● **OBJECTIVE**
Locate and copy all lines bearing the word "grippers".

— Begin INFORMATION GIVEN —

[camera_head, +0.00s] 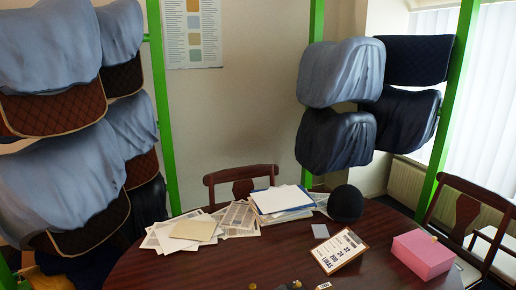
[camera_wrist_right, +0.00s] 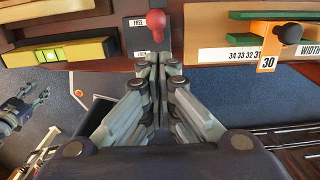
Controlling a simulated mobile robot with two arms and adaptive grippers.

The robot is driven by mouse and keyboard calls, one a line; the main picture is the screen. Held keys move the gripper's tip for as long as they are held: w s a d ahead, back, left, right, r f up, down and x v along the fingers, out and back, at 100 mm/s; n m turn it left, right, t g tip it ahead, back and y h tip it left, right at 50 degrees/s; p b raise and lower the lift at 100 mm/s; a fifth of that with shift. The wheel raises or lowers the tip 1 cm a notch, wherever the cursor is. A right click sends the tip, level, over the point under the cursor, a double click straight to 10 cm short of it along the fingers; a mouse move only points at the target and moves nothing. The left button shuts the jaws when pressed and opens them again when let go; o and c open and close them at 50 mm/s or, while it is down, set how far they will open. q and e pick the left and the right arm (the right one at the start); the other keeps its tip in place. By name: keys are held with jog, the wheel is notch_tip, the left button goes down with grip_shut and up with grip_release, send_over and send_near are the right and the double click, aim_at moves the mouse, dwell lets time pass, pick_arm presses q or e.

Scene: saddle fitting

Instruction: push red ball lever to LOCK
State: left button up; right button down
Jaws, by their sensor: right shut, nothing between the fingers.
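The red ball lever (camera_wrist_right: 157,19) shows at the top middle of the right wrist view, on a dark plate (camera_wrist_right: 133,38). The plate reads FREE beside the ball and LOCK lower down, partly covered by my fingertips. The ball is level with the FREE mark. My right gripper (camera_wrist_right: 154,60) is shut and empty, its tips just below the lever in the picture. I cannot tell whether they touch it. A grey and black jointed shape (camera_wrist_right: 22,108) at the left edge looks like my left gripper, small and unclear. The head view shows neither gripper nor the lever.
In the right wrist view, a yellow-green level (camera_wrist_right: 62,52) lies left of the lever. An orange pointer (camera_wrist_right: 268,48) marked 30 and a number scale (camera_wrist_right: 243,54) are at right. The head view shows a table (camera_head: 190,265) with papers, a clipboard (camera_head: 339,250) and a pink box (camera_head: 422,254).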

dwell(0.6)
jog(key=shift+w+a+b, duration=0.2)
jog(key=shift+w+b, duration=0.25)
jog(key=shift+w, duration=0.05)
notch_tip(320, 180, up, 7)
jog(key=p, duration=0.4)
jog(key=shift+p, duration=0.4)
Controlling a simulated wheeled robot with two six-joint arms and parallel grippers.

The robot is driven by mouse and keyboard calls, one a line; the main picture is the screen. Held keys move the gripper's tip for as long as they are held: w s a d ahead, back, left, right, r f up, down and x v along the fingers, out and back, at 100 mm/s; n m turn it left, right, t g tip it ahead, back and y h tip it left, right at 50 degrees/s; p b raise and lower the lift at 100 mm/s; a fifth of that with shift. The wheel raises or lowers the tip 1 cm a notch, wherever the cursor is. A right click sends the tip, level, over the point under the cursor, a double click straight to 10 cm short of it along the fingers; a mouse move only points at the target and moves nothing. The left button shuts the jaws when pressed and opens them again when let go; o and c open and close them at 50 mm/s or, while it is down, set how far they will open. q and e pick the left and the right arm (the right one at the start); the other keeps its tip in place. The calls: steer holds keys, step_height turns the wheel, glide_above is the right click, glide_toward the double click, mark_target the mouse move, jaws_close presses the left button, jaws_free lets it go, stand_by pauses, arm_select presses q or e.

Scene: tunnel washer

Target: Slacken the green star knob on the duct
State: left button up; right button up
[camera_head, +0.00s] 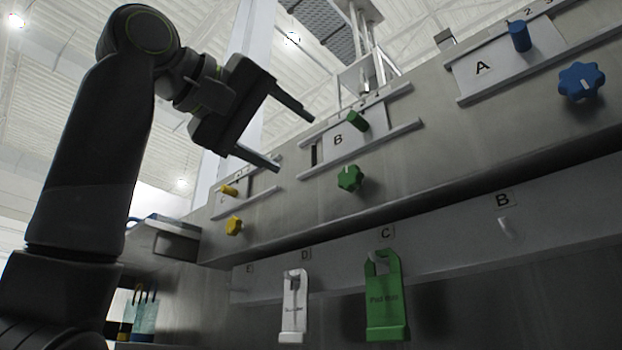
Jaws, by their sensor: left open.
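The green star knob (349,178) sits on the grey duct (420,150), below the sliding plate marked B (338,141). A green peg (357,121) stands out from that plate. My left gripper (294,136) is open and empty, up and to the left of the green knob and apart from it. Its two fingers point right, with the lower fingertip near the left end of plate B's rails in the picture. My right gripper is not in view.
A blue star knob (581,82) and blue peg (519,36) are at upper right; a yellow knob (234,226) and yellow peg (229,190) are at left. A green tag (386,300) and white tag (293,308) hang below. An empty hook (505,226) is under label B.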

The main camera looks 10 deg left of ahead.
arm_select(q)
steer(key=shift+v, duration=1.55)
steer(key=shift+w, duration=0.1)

— End INFORMATION GIVEN —
— Begin INFORMATION GIVEN —

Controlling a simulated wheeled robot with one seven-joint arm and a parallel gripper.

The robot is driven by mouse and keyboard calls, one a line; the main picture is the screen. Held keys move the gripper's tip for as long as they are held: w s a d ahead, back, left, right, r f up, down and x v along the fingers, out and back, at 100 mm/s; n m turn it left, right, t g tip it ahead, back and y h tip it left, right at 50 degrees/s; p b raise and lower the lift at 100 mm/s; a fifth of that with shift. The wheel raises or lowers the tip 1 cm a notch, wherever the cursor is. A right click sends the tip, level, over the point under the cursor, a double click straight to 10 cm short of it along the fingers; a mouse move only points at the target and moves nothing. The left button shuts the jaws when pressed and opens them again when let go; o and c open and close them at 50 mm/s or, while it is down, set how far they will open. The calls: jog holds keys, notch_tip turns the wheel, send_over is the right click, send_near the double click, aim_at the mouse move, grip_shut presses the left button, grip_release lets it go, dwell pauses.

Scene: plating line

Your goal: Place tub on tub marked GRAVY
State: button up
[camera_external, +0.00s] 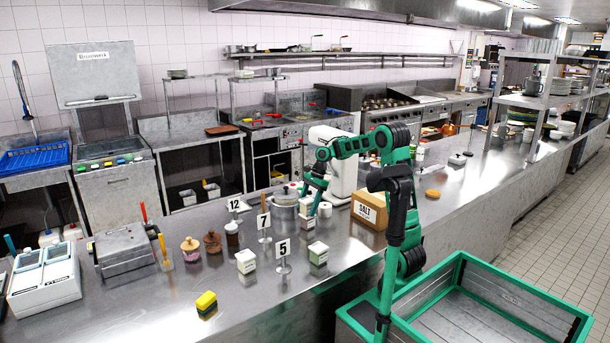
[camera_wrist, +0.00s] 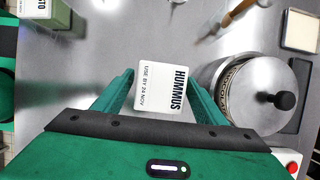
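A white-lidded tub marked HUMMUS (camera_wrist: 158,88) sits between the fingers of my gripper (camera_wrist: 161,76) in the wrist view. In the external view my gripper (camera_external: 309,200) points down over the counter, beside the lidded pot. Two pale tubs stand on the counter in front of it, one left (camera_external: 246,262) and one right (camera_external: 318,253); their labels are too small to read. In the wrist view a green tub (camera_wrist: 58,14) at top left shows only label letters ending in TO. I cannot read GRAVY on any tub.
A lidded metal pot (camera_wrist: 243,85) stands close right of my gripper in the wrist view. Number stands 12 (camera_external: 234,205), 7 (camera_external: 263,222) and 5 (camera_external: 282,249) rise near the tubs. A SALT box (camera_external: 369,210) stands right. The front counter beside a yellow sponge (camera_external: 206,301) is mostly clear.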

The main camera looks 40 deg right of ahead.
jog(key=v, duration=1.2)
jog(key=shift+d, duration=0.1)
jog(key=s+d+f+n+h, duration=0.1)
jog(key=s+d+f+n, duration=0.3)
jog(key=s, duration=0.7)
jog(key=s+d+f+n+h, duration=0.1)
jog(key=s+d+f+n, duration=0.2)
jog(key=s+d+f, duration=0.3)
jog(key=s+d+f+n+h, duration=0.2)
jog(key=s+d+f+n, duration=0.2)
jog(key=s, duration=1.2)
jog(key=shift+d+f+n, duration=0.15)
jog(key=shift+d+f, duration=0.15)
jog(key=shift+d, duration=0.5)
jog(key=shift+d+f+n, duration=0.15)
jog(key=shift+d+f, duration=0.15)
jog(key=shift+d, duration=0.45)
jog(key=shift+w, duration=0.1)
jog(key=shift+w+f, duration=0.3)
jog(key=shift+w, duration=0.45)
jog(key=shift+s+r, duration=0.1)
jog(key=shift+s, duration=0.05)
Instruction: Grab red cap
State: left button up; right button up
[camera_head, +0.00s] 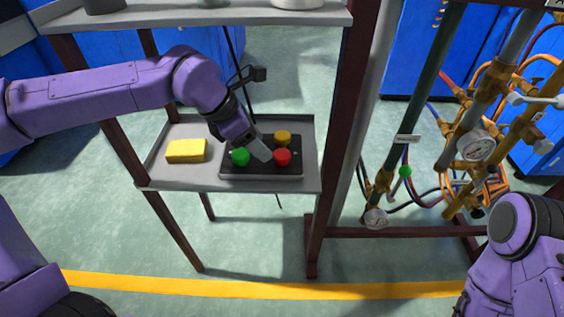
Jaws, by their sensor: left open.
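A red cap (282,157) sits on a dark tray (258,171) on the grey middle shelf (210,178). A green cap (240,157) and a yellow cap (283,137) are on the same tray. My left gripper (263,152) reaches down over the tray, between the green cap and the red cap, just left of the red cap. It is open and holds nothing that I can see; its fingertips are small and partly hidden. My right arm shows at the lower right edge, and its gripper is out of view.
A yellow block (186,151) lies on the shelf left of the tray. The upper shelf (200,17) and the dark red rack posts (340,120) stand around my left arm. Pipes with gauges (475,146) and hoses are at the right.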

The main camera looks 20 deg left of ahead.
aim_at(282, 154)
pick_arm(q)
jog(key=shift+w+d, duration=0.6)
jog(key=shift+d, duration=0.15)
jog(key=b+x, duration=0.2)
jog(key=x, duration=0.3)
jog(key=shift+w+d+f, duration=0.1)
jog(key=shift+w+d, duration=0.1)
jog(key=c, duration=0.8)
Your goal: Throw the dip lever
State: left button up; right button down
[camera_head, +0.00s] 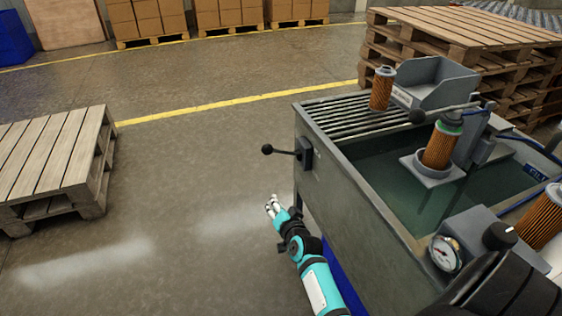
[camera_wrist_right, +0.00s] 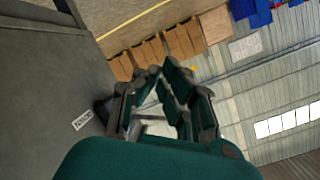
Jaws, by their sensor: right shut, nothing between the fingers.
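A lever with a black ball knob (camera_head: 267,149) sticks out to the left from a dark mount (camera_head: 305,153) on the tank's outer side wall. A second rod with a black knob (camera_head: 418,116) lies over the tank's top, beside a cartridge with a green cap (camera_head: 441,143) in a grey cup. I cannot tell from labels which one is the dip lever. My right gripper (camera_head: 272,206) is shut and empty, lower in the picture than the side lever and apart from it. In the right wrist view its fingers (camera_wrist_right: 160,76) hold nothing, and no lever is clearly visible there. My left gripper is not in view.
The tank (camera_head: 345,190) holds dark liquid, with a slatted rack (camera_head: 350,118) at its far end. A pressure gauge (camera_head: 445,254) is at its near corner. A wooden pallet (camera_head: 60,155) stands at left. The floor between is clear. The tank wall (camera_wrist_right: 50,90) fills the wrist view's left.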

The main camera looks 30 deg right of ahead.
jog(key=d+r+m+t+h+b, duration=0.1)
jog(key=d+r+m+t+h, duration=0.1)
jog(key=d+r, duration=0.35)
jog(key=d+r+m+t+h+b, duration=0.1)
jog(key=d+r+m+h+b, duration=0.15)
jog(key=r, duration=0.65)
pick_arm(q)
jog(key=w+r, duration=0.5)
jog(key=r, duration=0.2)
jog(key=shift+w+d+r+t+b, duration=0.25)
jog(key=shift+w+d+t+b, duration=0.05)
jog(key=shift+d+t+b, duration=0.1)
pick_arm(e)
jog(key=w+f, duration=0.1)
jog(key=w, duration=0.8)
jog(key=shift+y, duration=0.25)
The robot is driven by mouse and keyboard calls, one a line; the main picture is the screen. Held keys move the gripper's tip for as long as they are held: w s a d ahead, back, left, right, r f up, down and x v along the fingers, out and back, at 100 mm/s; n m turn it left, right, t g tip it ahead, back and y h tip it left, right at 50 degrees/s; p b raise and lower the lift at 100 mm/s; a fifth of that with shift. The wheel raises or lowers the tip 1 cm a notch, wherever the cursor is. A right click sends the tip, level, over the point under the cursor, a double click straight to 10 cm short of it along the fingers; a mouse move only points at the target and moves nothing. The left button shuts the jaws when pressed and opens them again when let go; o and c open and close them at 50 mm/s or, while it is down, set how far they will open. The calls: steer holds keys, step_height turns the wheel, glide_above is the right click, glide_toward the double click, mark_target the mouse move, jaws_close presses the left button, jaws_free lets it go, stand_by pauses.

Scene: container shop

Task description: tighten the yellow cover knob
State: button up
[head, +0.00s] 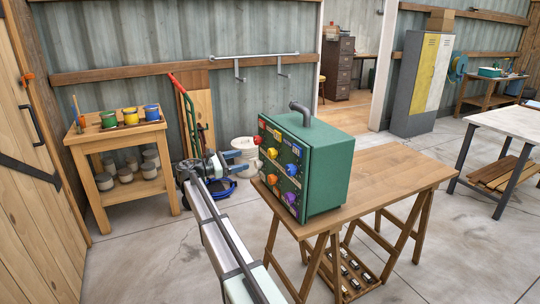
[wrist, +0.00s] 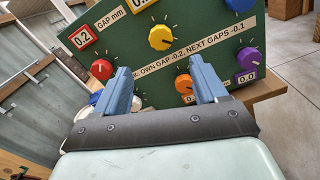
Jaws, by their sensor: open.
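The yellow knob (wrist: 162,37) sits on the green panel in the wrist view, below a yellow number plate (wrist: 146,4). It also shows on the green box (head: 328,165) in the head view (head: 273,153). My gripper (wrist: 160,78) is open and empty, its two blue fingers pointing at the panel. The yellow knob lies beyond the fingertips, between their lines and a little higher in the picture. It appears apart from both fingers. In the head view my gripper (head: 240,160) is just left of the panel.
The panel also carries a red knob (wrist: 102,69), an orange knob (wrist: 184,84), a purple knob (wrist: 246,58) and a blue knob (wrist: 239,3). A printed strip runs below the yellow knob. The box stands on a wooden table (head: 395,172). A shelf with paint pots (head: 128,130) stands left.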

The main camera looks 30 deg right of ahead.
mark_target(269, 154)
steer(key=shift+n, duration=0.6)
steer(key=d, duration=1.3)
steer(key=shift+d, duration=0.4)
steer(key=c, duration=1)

— End INFORMATION GIVEN —

● **RESPONSE TO THIS TASK**
Controlling a simulated mobile robot with two arms and adaptive grippers.
Controlling a simulated wheeled robot with two six-joint arms and parallel grippers.

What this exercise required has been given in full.